— START INPUT RECORDS —
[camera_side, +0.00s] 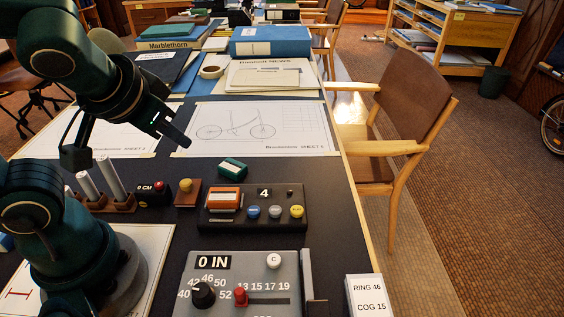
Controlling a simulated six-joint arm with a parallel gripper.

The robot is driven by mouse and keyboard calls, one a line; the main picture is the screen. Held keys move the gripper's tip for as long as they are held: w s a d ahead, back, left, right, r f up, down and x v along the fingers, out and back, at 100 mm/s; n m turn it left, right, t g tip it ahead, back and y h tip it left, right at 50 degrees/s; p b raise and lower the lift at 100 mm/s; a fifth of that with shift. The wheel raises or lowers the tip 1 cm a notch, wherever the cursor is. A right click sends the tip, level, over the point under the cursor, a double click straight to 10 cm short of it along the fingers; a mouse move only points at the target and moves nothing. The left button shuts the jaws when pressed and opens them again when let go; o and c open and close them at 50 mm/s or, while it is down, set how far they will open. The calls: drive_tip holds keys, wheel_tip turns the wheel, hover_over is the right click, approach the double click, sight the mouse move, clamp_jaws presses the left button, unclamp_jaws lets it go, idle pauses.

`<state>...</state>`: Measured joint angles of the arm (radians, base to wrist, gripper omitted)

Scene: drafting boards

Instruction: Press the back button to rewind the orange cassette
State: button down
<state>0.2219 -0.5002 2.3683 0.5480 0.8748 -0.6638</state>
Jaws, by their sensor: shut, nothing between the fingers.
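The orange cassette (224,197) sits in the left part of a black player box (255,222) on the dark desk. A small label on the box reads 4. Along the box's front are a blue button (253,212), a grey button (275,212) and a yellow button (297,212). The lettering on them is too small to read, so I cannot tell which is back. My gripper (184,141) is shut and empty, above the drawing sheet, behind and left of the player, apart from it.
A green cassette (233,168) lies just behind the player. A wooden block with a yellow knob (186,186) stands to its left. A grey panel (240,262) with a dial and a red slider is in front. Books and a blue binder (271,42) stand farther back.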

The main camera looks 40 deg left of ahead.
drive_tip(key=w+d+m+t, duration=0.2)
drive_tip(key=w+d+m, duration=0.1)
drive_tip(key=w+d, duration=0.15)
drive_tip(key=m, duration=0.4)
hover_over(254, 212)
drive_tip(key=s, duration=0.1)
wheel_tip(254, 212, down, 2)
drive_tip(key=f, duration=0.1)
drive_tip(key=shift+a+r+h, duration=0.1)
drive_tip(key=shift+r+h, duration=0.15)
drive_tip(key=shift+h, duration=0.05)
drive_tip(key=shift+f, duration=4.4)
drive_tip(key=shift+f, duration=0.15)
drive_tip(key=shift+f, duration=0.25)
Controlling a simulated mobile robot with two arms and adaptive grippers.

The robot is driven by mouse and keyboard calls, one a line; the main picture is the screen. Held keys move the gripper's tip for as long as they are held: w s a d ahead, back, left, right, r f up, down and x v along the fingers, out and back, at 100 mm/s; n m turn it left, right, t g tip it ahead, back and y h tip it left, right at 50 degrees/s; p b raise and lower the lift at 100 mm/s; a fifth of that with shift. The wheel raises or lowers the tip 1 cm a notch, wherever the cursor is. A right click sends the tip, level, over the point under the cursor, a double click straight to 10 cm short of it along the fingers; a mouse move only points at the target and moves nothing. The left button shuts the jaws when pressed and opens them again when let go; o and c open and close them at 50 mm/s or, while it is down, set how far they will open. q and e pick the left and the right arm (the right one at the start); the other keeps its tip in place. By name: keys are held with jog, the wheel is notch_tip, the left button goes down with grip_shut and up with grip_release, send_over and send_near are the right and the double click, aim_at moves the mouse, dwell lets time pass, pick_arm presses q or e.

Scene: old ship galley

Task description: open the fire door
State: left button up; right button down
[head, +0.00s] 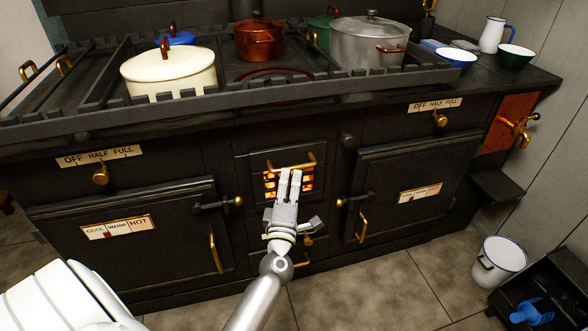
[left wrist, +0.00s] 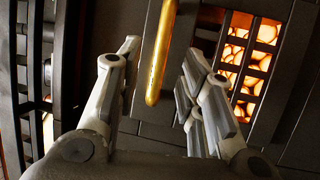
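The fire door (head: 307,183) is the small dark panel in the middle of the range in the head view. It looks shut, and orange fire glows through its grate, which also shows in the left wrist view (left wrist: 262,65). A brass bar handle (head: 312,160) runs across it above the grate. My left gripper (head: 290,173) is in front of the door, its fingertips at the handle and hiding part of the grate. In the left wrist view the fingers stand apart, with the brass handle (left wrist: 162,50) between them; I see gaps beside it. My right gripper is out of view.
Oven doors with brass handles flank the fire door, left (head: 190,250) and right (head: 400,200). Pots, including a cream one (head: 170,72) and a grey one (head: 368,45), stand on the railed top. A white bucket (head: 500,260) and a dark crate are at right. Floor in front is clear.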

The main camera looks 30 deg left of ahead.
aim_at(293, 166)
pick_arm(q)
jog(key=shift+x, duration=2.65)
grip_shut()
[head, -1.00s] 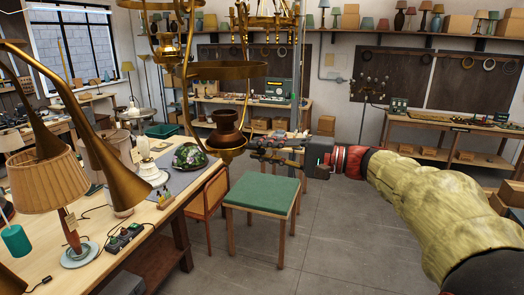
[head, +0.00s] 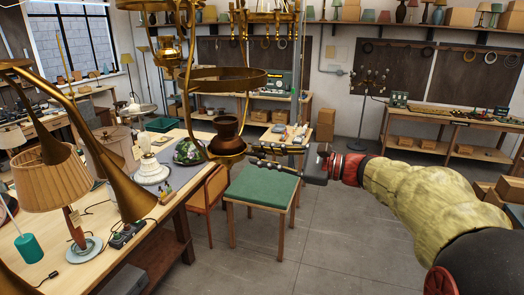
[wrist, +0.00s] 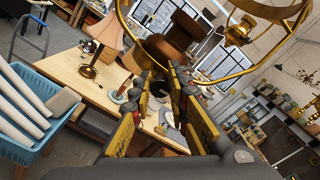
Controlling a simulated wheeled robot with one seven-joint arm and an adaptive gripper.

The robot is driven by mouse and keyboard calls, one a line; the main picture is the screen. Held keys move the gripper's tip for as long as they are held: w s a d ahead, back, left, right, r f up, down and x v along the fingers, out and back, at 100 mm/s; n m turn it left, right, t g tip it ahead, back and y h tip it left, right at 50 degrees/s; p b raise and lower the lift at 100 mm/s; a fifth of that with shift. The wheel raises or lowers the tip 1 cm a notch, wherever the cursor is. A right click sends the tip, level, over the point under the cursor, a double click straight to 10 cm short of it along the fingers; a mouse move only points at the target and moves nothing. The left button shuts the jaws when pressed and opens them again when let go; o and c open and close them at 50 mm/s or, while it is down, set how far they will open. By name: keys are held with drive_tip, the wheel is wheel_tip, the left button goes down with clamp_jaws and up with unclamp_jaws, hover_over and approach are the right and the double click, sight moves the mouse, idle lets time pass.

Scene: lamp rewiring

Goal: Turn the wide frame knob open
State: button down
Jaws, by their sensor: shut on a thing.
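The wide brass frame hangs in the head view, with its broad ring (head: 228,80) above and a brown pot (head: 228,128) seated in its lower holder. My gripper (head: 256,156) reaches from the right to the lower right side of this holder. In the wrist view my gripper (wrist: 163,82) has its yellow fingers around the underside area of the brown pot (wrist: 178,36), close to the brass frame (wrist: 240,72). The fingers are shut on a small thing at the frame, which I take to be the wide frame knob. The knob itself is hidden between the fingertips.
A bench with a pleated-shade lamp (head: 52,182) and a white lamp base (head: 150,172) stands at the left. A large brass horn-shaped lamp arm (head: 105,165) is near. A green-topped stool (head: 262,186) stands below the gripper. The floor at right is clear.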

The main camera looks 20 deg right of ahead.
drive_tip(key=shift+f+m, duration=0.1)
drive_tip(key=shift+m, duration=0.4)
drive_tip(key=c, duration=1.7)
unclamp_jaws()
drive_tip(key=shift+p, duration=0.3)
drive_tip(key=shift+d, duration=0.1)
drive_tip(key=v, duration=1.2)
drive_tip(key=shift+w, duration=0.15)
— END INPUT RECORDS —
Restate each of the entries above word for word and skip every image.

[camera_side, +0.00s] 
Controlling a simulated six-joint arm with a parallel gripper.

The robot is driven by mouse and keyboard calls, one a line; the main picture is the screen. Held keys move the gripper's tip for as long as they are held: w s a d ahead, back, left, right, r f up, down and x v along the fingers, out and back, at 100 mm/s; n m turn it left, right, t g tip it ahead, back and y h tip it left, right at 50 degrees/s; p b raise and lower the lift at 100 mm/s; a fifth of that with shift. The wheel raises or lowers the tip 1 cm a notch, wherever the cursor is. A right click sends the tip, level, over the point under the cursor, a double click straight to 10 cm short of it along the fingers; a mouse move only points at the target and moves nothing. The left button shuts the jaws when pressed and opens them again when let go; o and c open and close them at 50 mm/s or, while it is down, set how far they will open. The calls: drive_tip holds keys, wheel_tip turns the wheel, hover_over is the right click, approach the double click, sight the mouse move, clamp_jaws presses the left button, unclamp_jaws lets it go, idle pauses.

`<state>...</state>`: Measured joint angles of the arm (radians, base to wrist, gripper omitted)

Scene: drafting boards

Instruction: Press the back button to rewind the orange cassette
State: button down
<state>0.2219 -0.5002 2.3683 0.5480 0.8748 -0.6638</state>
Jaws, by their sensor: shut, nothing between the fingers.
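The orange cassette (224,197) sits in the left part of a black player box (255,222) on the dark desk. A small label on the box reads 4. Along the box's front are a blue button (253,212), a grey button (275,212) and a yellow button (297,212). The lettering on them is too small to read, so I cannot tell which is back. My gripper (184,141) is shut and empty, above the drawing sheet, behind and left of the player, apart from it.
A green cassette (233,168) lies just behind the player. A wooden block with a yellow knob (186,186) stands to its left. A grey panel (240,262) with a dial and a red slider is in front. Books and a blue binder (271,42) stand farther back.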

The main camera looks 40 deg left of ahead.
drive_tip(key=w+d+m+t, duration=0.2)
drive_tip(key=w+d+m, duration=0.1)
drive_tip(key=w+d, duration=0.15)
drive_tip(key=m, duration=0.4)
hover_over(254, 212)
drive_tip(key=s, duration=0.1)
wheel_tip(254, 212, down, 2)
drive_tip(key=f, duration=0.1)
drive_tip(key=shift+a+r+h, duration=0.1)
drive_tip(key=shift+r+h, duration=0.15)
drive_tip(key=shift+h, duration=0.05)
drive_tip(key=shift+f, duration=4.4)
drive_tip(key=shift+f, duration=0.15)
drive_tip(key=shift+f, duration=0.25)
Controlling a simulated mobile robot with two arms and adaptive grippers.

The robot is driven by mouse and keyboard calls, one a line; the main picture is the screen. Held keys move the gripper's tip for as long as they are held: w s a d ahead, back, left, right, r f up, down and x v along the fingers, out and back, at 100 mm/s; n m turn it left, right, t g tip it ahead, back and y h tip it left, right at 50 degrees/s; p b raise and lower the lift at 100 mm/s; a fifth of that with shift. The wheel raises or lowers the tip 1 cm a notch, wherever the cursor is. A right click sends the tip, level, over the point under the cursor, a double click straight to 10 cm short of it along the fingers; a mouse move only points at the target and moves nothing. The left button shuts the jaws when pressed and opens them again when let go; o and c open and close them at 50 mm/s or, while it is down, set how far they will open. q and e pick the left and the right arm (the right one at the start); the other keeps its tip in place. By name: keys are held with jog, the wheel is notch_tip, the left button goes down with grip_shut and up with grip_release, send_over and send_near are the right and the double click, aim_at moves the mouse, dwell lets time pass, pick_arm presses q or e.

Scene: old ship galley

Task description: open the fire door
State: left button up; right button down
[head, +0.00s] 
[left wrist, +0.00s] 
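The fire door (head: 307,183) is the small dark panel in the middle of the range in the head view. It looks shut, and orange fire glows through its grate, which also shows in the left wrist view (left wrist: 262,65). A brass bar handle (head: 312,160) runs across it above the grate. My left gripper (head: 290,173) is in front of the door, its fingertips at the handle and hiding part of the grate. In the left wrist view the fingers stand apart, with the brass handle (left wrist: 162,50) between them; I see gaps beside it. My right gripper is out of view.
Oven doors with brass handles flank the fire door, left (head: 190,250) and right (head: 400,200). Pots, including a cream one (head: 170,72) and a grey one (head: 368,45), stand on the railed top. A white bucket (head: 500,260) and a dark crate are at right. Floor in front is clear.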

The main camera looks 30 deg left of ahead.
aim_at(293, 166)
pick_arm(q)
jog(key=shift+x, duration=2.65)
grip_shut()
[head, -1.00s] 
[head, +0.00s] 
[wrist, +0.00s] 
Controlling a simulated wheeled robot with one seven-joint arm and an adaptive gripper.

The robot is driven by mouse and keyboard calls, one a line; the main picture is the screen. Held keys move the gripper's tip for as long as they are held: w s a d ahead, back, left, right, r f up, down and x v along the fingers, out and back, at 100 mm/s; n m turn it left, right, t g tip it ahead, back and y h tip it left, right at 50 degrees/s; p b raise and lower the lift at 100 mm/s; a fifth of that with shift. The wheel raises or lowers the tip 1 cm a notch, wherever the cursor is. A right click sends the tip, level, over the point under the cursor, a double click straight to 10 cm short of it along the fingers; a mouse move only points at the target and moves nothing. The left button shuts the jaws when pressed and opens them again when let go; o and c open and close them at 50 mm/s or, while it is down, set how far they will open. By name: keys are held with drive_tip, the wheel is wheel_tip, the left button goes down with clamp_jaws and up with unclamp_jaws, hover_over and approach are the right and the double click, sight moves the mouse, idle lets time pass.

Scene: lamp rewiring

Goal: Turn the wide frame knob open
State: button down
Jaws, by their sensor: shut on a thing.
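The wide brass frame hangs in the head view, with its broad ring (head: 228,80) above and a brown pot (head: 228,128) seated in its lower holder. My gripper (head: 256,156) reaches from the right to the lower right side of this holder. In the wrist view my gripper (wrist: 163,82) has its yellow fingers around the underside area of the brown pot (wrist: 178,36), close to the brass frame (wrist: 240,72). The fingers are shut on a small thing at the frame, which I take to be the wide frame knob. The knob itself is hidden between the fingertips.
A bench with a pleated-shade lamp (head: 52,182) and a white lamp base (head: 150,172) stands at the left. A large brass horn-shaped lamp arm (head: 105,165) is near. A green-topped stool (head: 262,186) stands below the gripper. The floor at right is clear.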

The main camera looks 20 deg right of ahead.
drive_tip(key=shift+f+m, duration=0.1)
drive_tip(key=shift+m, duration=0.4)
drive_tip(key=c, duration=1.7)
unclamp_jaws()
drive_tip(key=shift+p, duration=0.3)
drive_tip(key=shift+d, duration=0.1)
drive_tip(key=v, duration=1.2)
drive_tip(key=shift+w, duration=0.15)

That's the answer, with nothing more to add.